The Fed's Role in the Stock Market's Bad Month
The Dow has experienced the worst calendar-year opening in its history.
Government meddling in economic affairs never comes to good, but that’s never stopped bureaucrats from continuing to believe that each new attempt will be the exception that proves the value of their efforts. Take for instance the latest round of market turmoil upsetting the world economy.
This year, the stock market has been off to a historically lousy start — and that doesn’t affect only Wall Street fat cats, but the average Joe, who’s 401(k) is losing money. The market is a barometer of confidence in the overall economy, too, and the readings aren’t good.
Rock bottom oil prices are turning energy markets upside down, and while consumers may benefit in the short term, the ripple effect is causing lost jobs across the energy sector and related support industries. In China, stock fluctuations have led to 16% devaluation of the entire market. Closer to home, the Dow Jones Industrial Average has experienced the worst calendar-year opening in its history.
Back in December, we explored the Federal Reserve’s plans to start hiking interest rates, which it had been holding at or near zero for close to a decade in an attempt to jump start the economy. In case you weren’t watching, it didn’t work.
When the Fed’s anticipated rate hike was announced, there was valid concern that the markets would get jittery. After all, commodities markets, junk bonds and traders in emerging markets did well for a time after the 2008 financial crisis on the cheap credit that the Fed’s actions provided. And now that the new year offers the potential of not one but several interest rate hikes, the markets are seizing up.

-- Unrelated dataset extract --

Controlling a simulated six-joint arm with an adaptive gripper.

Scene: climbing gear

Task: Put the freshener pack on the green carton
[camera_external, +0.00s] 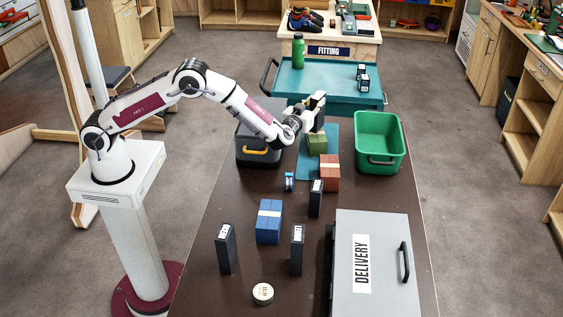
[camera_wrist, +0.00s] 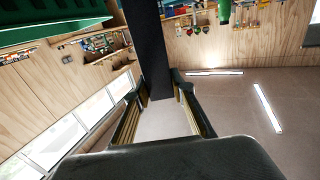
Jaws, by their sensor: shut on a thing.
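My gripper (camera_external: 308,119) is shut on a dark freshener pack (camera_external: 318,108) with a white label. The pack is held upright, slightly tilted, above and just behind the green carton (camera_external: 316,144). In the wrist view the dark pack (camera_wrist: 149,48) stands between the two fingers (camera_wrist: 160,92). The green carton sits on a teal mat (camera_external: 305,168) on the dark table and its top looks bare. I cannot tell the exact gap between the pack and the carton.
A red-brown carton (camera_external: 330,178) stands in front of the green one. Similar dark packs (camera_external: 226,248) stand nearer the front, with a blue carton (camera_external: 268,222). A green bin (camera_external: 379,140) is at right, a dark box (camera_external: 258,152) at left, and a grey delivery case (camera_external: 385,285) at front right.

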This should come as no surprise. But few people outside of the financial decision-making circles made up of Federal Reserve Board governors and assorted government technocrats have a true appreciation of just how much these people are screwing up our economy.
It would be unfair to lay all the economy’s problems at the Fed’s doorstep, and the big bank cannot keep investors from overreacting when it comes time to make course corrections. But the Fed’s actions have side-effects that impact various markets. For example, as pointed out by Greg Ip of The Wall Street Journal, “The oil and commodity selloff is similarly rooted in real factors, notably Saudi Arabia’s decision to stop defending the price of oil in 2014. But that has been amplified by the reversal of the flow of easy money, catalyzed by the Fed’s determination, starting in early 2015, to move toward normalizing rates.”
And the Fed’s slowness to tighten monetary policy at signs of a strengthening economy injected false hope and more than a little bravado among traders.
Now the American economy is facing another contraction of major proportions, and at the risk of being all doom and gloom, this new bump in the road could be deep enough to undo all the progress that has been made since 2008, meager though it has been. The Obama Recovery™ has been lousy all along, with most people feeling like we never left the recession behind. Unfortunately, signs are beginning to show that it’s going to get worse.